We define the variable b to have the value of a Box that points to the value 5, which is allocated on the heap. This program will print b = 5; in this case, we can access the data in the box similar to how we would if this data were on the stack. Just like any owned value, when a box goes out of scope, as b does at the end of main, it will be deallocated. The deallocation happens for the box (stored on the stack) and the data it points to (stored on the heap).

Putting a single value on the heap isn’t very useful, so you won’t use boxes by themselves in this way very often. Having values like a single i32 on the stack, where they’re stored by default, is more appropriate in the majority of situations. Let’s look at a case where boxes allow us to define types that we wouldn’t be allowed to if we didn’t have boxes.

Enabling Recursive Types with Boxes

At compile time, Rust needs to know how much space a type takes up. One type whose size can’t be known at compile time is a recursive type, where a value can have as part of itself another value of the same type. Because this nesting of values could theoretically continue infinitely, Rust doesn’t know how much space a value of a recursive type needs. However, boxes have a known size, so by inserting a box in a recursive type definition, you can have recursive types.

Let’s explore the cons list, which is a data type common in functional programming languages, as an example of a recursive type. The cons list type we’ll define is straightforward except for the recursion; therefore, the concepts in the example we’ll work with will be useful any time you get into more complex situations involving recursive types.

More Information About the Cons List

A cons list is a data structure that comes from the Lisp programming language and its dialects. In Lisp, the cons function (short for “construct function”) constructs a new pair from its two arguments, which usually are a single value and another pair.
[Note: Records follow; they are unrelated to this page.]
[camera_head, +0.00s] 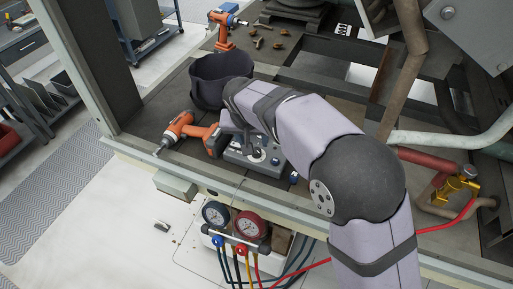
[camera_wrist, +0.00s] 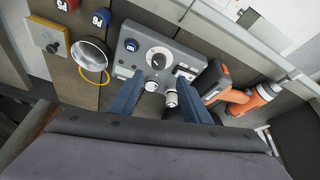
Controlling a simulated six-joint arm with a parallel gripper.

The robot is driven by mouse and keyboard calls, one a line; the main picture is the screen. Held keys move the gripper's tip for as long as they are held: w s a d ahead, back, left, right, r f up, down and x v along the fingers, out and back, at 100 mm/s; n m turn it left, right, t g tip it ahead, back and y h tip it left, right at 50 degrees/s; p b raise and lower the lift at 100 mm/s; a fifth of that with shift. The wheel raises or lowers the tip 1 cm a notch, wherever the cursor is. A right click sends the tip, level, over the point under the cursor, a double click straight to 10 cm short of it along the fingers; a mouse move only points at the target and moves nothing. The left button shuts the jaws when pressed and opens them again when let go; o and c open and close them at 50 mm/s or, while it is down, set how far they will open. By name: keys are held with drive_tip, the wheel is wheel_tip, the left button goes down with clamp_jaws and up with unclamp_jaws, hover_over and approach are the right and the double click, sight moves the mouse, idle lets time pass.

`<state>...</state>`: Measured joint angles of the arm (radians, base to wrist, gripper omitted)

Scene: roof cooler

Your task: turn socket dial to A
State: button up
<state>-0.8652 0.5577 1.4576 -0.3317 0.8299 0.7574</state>
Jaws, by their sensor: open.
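A grey control box (camera_head: 262,160) sits on the dark deck below my arm. In the wrist view the box (camera_wrist: 135,35) carries a round dial with a pale centre (camera_wrist: 158,60), a dark knob (camera_wrist: 131,45) and small cylindrical silver parts (camera_wrist: 170,98). I cannot read any letters around the dial, so its setting is unclear. My gripper (camera_wrist: 157,82) is open. Its two blue fingers stand apart over the lower part of the box, left and right of the small silver parts. Whether they touch anything is unclear. In the head view my arm partly covers the box.
An orange cordless drill (camera_head: 180,130) lies left of the box, close to it in the wrist view (camera_wrist: 240,98). A dark bin (camera_head: 207,82) stands behind. Gauges with hoses (camera_head: 250,225) hang in front. A metal cup (camera_wrist: 90,60) and blue sockets (camera_wrist: 100,17) stand beside the box.

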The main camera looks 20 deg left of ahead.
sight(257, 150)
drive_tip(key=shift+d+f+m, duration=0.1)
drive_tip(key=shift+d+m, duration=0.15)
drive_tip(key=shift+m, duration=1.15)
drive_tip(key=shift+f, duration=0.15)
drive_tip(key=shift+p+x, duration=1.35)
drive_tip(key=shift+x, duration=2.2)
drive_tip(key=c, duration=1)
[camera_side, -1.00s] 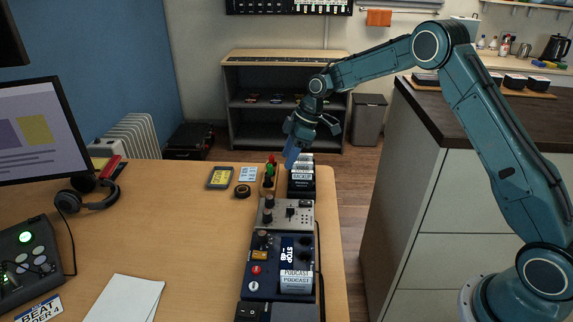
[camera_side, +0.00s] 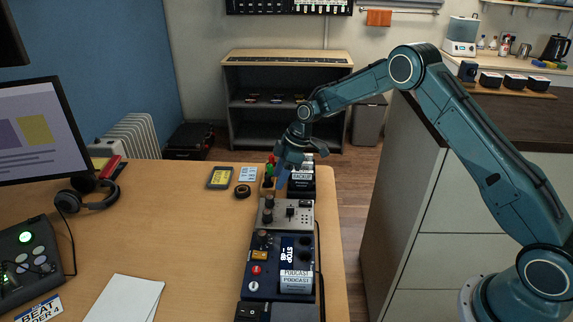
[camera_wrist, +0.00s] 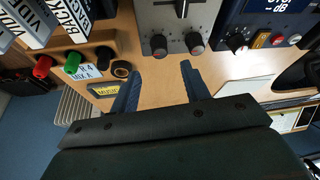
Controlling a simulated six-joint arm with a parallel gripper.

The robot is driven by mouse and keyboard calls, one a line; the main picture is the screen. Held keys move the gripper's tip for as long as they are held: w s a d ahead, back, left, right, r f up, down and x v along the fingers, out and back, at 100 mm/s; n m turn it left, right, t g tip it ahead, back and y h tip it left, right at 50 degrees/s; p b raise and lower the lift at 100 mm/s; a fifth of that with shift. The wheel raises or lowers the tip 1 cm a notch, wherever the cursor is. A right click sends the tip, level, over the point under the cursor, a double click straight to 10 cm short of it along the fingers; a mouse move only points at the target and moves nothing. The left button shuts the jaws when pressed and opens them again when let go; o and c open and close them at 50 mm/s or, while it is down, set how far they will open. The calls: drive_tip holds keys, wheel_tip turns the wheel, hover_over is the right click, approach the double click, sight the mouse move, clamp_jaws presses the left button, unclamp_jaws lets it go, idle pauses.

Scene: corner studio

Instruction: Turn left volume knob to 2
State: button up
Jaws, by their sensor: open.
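A grey mixer box (camera_side: 300,222) with a slider and two dark knobs stands on the desk. Its far knob (camera_side: 269,203) and near knob (camera_side: 267,217) line its left side. In the wrist view the same box (camera_wrist: 178,15) is at the top, with a left knob (camera_wrist: 158,45) and a right knob (camera_wrist: 195,43), both red-marked. Their scale numbers are too small to read. My gripper (camera_side: 281,184) is just beyond the far knob and above the desk. In the wrist view my gripper (camera_wrist: 160,78) is open and empty, its fingers pointing toward the knobs without touching them.
A navy box (camera_side: 263,284) with knobs and buttons stands nearer the camera. Beyond the grey box are a pen holder with red and green tops (camera_side: 269,170) and a rack of labelled boxes (camera_side: 302,177). A black tape roll (camera_side: 242,190) lies left. The desk's middle is mostly clear.

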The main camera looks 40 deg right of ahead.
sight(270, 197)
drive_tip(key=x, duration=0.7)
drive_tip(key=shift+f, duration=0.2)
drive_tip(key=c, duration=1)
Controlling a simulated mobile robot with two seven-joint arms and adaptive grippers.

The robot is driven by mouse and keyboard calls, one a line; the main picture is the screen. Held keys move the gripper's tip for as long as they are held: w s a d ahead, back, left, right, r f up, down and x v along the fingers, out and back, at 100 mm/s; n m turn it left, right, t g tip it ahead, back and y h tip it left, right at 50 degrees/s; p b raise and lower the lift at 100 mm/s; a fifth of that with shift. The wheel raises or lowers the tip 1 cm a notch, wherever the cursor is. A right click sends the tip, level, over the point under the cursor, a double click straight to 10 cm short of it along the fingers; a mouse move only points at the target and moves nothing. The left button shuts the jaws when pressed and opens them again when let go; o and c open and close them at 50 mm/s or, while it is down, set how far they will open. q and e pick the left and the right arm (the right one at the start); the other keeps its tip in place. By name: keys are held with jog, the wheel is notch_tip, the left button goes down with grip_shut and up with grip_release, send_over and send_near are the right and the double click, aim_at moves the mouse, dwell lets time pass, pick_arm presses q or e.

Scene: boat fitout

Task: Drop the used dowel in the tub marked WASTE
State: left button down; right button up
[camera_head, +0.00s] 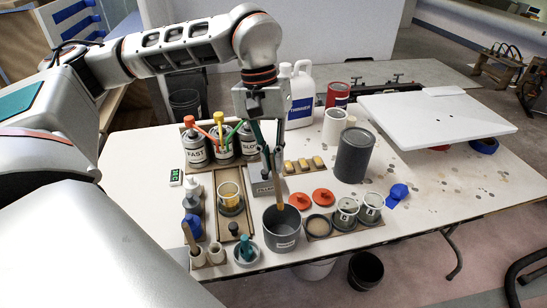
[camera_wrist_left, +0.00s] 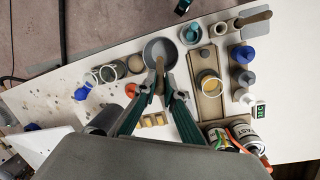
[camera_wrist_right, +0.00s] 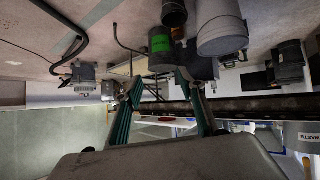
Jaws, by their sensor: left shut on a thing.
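My left gripper (camera_head: 271,165) is shut on a slim wooden dowel (camera_head: 279,190), which hangs down from its fingers. The dowel's lower end is over or inside the open mouth of a dark grey pot (camera_head: 281,240) at the table's front; I cannot tell how deep. The pot's label is too small to read. The left wrist view also shows the dowel (camera_wrist_left: 159,78) between the fingertips (camera_wrist_left: 160,82), in front of the pot (camera_wrist_left: 152,45). A grey tub marked WASTE (camera_wrist_right: 308,130) is cut off at the right edge of the right wrist view. My right gripper (camera_wrist_right: 165,95) is open and empty.
A large grey can (camera_head: 354,155) and a white jug (camera_head: 299,95) stand behind. A black bin (camera_head: 365,270) is on the floor in front.

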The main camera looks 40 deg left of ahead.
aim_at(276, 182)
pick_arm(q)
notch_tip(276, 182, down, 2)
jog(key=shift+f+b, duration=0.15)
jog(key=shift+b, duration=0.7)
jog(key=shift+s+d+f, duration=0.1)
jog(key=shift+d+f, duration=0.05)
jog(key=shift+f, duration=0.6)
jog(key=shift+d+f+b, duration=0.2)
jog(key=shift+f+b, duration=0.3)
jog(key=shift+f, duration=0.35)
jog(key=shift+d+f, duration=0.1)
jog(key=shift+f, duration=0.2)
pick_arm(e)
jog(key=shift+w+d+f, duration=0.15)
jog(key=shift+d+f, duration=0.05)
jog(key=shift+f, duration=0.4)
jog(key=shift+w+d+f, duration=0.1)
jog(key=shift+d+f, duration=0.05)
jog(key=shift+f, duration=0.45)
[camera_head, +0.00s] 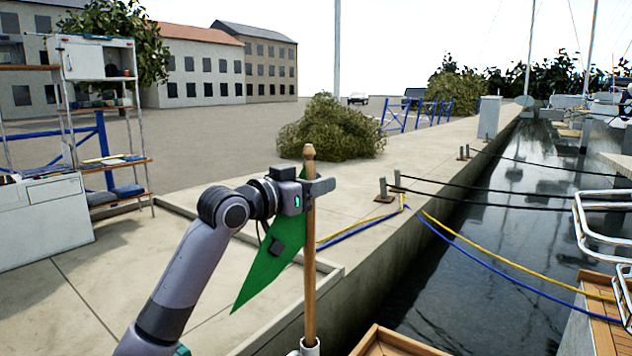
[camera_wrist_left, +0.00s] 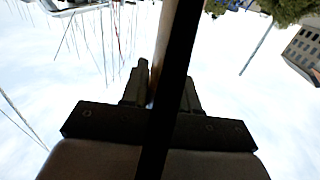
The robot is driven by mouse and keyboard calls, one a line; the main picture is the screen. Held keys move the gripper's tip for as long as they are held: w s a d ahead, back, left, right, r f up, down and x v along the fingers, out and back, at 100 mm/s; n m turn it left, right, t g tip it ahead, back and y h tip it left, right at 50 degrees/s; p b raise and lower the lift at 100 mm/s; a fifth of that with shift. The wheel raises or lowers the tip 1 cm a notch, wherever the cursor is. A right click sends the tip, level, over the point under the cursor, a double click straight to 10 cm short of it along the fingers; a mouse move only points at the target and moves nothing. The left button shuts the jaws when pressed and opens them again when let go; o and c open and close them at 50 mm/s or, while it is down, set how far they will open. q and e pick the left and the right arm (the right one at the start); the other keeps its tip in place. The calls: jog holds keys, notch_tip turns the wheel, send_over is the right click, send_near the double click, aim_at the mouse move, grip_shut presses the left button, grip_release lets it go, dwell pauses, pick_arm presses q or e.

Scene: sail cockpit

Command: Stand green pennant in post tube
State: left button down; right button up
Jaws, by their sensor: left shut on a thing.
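The green pennant (camera_head: 268,268) hangs from an upright wooden staff (camera_head: 309,250) with a rounded knob on top. My left gripper (camera_head: 322,187) is shut on the upper staff, below the knob. In the left wrist view the staff (camera_wrist_left: 175,80) runs dark between the two fingers of my left gripper (camera_wrist_left: 165,88). The grey post tube (camera_head: 304,349) shows at the bottom edge of the head view. The staff's lower end meets the tube's mouth and appears to be in it; how deep is hidden. My right gripper is not in view.
A wooden-topped box edge (camera_head: 392,343) lies right of the tube. Dark water (camera_head: 440,270) lies beyond the quay wall. Yellow and blue ropes (camera_head: 470,252) cross to the right. Chrome rails (camera_head: 600,215) stand at the right edge. Shelves (camera_head: 105,165) stand far left.

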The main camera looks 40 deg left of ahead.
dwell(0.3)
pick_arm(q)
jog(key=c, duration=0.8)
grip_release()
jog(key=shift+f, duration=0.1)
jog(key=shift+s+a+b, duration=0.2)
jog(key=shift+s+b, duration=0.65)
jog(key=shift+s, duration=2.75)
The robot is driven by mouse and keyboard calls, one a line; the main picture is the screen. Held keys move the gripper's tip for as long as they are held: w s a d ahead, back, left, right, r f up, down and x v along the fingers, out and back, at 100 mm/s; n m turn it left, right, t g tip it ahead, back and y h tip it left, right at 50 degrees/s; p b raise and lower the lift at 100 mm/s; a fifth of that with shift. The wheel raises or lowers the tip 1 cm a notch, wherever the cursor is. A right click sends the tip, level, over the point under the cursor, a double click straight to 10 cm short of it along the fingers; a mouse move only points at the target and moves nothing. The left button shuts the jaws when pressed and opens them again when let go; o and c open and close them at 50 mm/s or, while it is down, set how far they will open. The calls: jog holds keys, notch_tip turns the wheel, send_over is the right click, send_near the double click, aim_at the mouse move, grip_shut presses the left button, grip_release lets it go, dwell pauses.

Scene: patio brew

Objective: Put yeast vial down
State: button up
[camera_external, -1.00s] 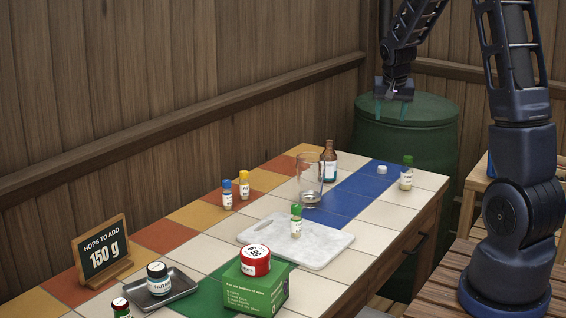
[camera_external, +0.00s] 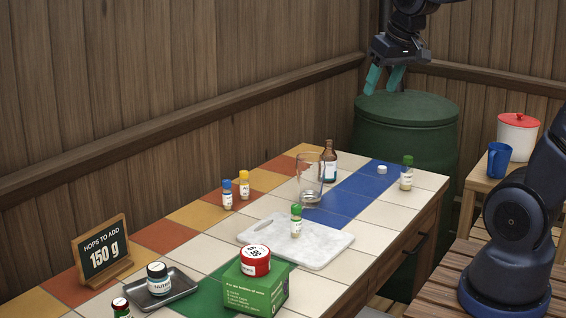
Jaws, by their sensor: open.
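My gripper (camera_external: 384,82) is open, with its teal fingers apart and nothing visible between them. It is above the green barrel (camera_external: 405,140) behind the far end of the counter. Several small vials stand upright: a green-capped one (camera_external: 296,222) on the white marble board (camera_external: 325,250), a larger green-capped one (camera_external: 407,175) at the right end of the counter, and a blue-capped (camera_external: 227,197) and a yellow-capped one (camera_external: 244,187) on the orange tiles. The labels are too small to tell which is the yeast vial.
A glass beaker (camera_external: 311,183) and brown bottle (camera_external: 330,163) stand near the blue tiles, with a white cap (camera_external: 382,169) beyond. In front are a green box (camera_external: 255,290) with a red-lidded tin (camera_external: 255,261), a grey tray (camera_external: 180,288) and a hops sign (camera_external: 103,250).

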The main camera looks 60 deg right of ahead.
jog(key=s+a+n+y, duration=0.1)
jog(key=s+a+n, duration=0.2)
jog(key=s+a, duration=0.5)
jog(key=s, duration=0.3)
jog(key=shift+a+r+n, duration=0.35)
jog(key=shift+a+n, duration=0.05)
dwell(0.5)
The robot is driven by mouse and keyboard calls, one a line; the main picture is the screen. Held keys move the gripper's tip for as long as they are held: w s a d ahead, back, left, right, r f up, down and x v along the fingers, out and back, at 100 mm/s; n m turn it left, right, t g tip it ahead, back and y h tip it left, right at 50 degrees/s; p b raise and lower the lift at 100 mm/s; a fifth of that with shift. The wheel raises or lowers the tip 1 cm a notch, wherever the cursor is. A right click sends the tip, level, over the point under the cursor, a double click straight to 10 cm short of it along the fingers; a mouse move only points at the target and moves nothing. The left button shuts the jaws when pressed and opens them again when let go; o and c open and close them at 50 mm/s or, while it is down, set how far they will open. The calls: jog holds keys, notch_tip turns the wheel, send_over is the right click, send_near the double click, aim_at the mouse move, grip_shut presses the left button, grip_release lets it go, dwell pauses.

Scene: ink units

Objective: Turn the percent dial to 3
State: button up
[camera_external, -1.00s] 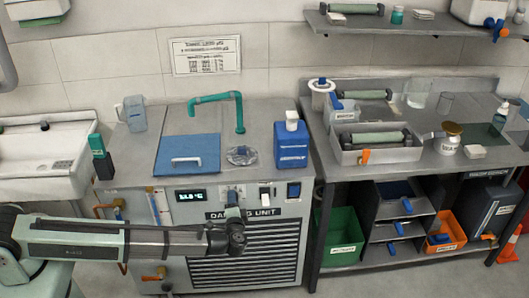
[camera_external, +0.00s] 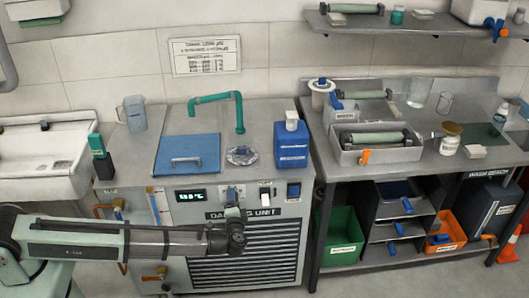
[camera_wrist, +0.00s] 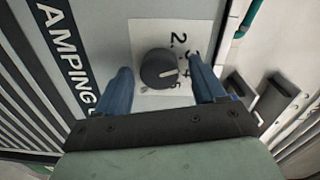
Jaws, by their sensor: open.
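The dark round dial (camera_wrist: 158,69) sits on a white scale plate (camera_wrist: 148,32) on the damping unit's front panel, seen in the wrist view. The numbers 2, 3, 4 and 5 show along its right side, 3 partly behind a finger. The dial's pale pointer line points right, roughly toward the 4. My gripper (camera_wrist: 160,75) is open, with one blue finger left of the dial and one right of it. Whether either touches it I cannot tell.
The damping unit (camera_external: 283,232) has a lit display (camera_external: 190,195) left of my gripper. A white switch (camera_external: 265,195) and a dark blue switch (camera_external: 294,190) are to its right. A sink lid (camera_external: 188,147) and blue canister (camera_external: 291,145) are on top.

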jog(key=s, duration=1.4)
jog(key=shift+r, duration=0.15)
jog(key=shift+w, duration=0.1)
These pairs containing pairs form a list.

The cons function concept has made its way into more general functional programming jargon: “to cons x onto y” informally means to construct a new container instance by putting the element x at the start of this new container, followed by the container y.

Each item in a cons list contains two elements: the value of the current item and the next item. The last item in the list contains only a value called Nil without a next item. A cons list is produced by recursively calling the cons function. The canonical name to denote the base case of the recursion is Nil. Note that this is not the same as the “null” or “nil” concept in Chapter 6, which is an invalid or absent value.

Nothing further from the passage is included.